• **What the exercise asks**:
Filter out everything except lines holding "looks".

Items listed in a dataset

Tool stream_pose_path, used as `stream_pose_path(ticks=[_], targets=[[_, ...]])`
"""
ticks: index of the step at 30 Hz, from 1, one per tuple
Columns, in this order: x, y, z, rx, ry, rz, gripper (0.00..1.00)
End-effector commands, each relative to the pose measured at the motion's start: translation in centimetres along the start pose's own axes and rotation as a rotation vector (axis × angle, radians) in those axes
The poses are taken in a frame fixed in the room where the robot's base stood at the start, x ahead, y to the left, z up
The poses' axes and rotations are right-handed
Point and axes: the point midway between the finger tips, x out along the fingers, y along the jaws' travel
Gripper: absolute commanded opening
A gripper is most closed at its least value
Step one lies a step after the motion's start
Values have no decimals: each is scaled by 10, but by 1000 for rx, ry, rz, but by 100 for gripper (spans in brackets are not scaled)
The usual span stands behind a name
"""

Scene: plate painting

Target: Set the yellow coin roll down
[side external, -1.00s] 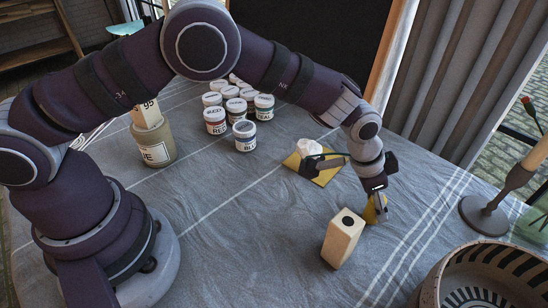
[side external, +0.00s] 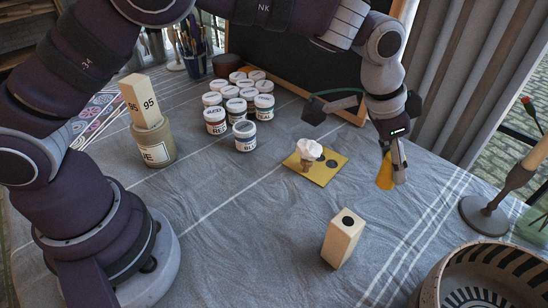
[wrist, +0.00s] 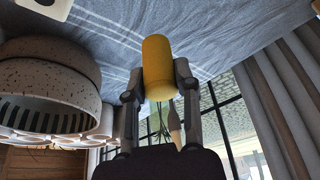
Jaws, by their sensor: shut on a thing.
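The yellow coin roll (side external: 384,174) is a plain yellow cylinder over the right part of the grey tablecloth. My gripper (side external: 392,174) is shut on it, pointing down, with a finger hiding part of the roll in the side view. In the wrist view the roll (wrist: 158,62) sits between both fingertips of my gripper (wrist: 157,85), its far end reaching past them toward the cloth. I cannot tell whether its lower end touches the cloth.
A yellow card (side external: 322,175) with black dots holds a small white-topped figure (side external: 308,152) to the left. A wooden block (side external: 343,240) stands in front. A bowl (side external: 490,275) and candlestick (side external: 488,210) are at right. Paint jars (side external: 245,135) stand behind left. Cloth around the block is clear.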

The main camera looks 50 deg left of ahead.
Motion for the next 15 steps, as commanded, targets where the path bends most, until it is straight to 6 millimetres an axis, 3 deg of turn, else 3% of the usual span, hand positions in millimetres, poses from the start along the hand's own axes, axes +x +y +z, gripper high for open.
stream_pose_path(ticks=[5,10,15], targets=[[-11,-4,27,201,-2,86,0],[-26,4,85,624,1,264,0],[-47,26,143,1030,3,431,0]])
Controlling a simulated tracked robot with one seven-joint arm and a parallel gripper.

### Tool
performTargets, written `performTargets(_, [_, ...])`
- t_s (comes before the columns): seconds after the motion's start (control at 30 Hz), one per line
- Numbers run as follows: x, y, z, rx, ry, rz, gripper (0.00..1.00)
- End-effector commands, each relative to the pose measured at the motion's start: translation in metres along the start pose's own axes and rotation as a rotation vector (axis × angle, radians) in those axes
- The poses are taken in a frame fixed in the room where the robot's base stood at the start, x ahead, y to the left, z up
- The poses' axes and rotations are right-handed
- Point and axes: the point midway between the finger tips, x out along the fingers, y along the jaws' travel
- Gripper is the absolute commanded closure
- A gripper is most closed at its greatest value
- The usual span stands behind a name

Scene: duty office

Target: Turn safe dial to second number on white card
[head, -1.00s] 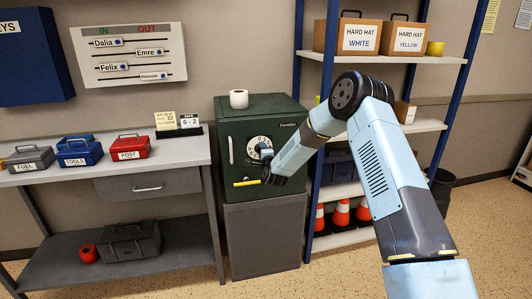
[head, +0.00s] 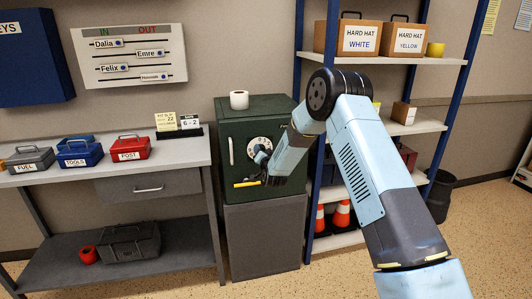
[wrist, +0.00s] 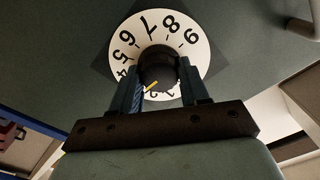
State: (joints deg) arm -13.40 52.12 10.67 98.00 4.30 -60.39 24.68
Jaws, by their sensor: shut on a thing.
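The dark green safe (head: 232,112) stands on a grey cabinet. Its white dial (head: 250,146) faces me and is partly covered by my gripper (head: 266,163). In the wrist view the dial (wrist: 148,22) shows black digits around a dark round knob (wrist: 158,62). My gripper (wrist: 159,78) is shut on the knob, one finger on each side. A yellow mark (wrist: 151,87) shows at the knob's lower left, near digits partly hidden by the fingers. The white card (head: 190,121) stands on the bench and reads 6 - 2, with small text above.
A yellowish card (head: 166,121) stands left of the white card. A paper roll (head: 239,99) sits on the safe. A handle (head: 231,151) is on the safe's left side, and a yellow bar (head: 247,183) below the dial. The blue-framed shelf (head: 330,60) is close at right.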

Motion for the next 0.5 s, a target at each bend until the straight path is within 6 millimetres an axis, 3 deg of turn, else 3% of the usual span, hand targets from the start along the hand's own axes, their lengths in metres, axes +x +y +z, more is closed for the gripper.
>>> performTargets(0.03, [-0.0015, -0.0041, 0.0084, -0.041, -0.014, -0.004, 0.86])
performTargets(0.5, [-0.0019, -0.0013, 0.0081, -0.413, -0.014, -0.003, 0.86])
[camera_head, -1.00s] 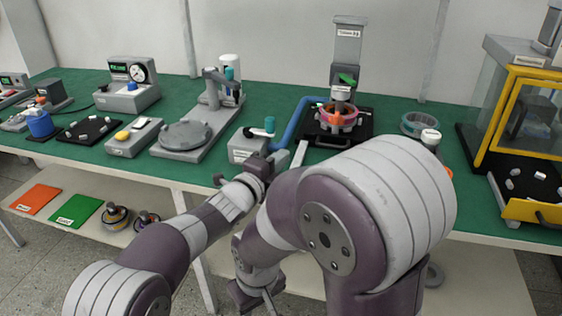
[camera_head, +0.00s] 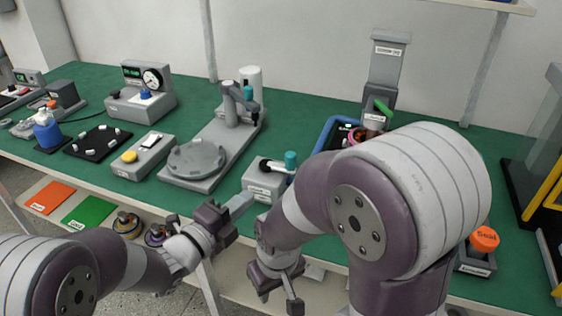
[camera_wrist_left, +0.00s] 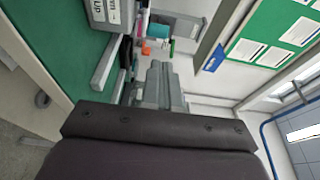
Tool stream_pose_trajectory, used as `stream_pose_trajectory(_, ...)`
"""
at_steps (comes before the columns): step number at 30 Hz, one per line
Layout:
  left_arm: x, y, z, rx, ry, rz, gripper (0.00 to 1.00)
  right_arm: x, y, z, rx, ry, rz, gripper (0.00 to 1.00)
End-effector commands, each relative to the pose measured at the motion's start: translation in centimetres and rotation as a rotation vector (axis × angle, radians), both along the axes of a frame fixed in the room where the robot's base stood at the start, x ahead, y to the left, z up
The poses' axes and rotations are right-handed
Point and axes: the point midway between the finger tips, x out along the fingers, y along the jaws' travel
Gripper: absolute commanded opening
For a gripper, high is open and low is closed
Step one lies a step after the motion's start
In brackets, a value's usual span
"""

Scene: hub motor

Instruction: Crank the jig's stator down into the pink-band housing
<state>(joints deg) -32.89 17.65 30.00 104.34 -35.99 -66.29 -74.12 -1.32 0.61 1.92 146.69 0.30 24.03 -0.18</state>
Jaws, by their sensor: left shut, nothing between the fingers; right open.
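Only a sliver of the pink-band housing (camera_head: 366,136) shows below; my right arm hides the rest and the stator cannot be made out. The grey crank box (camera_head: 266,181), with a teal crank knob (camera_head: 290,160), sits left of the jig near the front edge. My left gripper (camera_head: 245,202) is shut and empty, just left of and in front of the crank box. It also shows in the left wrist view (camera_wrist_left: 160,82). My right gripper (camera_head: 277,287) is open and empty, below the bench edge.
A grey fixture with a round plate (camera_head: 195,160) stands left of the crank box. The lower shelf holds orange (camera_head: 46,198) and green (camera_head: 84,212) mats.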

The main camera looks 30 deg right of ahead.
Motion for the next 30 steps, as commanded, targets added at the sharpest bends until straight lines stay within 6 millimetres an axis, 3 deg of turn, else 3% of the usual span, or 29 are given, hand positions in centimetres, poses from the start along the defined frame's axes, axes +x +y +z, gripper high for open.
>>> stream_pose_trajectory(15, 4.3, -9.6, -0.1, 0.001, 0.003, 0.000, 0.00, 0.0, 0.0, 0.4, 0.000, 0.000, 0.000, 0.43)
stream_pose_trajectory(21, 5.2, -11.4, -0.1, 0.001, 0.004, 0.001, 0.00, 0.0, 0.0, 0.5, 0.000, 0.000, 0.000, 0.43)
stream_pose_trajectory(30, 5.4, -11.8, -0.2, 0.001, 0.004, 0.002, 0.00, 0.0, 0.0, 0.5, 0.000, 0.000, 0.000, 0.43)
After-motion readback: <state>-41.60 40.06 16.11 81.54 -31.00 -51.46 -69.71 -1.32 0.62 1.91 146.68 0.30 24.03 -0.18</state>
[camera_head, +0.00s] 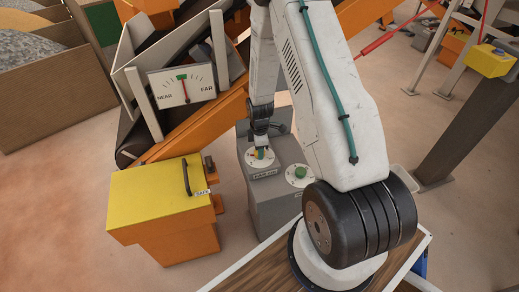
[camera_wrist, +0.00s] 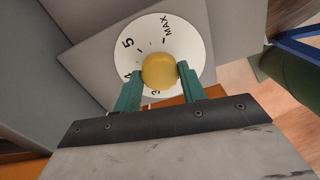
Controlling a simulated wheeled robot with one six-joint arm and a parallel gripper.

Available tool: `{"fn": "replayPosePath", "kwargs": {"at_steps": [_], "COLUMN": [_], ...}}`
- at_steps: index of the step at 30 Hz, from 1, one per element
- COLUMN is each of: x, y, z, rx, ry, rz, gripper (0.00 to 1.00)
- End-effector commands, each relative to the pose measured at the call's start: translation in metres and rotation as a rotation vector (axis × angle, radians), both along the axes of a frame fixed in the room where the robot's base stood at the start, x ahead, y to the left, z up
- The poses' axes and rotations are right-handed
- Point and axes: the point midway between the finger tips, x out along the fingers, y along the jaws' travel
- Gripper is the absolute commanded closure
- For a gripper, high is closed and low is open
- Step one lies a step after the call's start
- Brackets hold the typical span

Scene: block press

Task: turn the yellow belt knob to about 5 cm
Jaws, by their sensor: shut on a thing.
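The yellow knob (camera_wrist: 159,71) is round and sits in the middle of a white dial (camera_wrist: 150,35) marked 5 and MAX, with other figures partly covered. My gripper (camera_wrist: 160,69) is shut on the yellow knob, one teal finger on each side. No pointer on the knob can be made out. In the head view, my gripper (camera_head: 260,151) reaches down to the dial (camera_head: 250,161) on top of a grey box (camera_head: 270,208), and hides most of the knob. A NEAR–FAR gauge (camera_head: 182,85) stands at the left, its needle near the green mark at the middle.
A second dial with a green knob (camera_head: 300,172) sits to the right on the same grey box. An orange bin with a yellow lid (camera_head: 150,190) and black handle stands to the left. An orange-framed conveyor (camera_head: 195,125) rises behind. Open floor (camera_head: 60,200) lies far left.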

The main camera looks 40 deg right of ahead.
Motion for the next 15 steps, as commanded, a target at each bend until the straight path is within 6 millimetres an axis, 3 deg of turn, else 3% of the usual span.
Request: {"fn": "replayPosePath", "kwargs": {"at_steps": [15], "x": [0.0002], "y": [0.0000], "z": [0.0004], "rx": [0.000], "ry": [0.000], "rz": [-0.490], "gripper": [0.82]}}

• **Result for this exercise**:
The main camera looks 50 deg left of ahead.
The main camera looks 30 deg right of ahead.
The main camera looks 40 deg right of ahead.

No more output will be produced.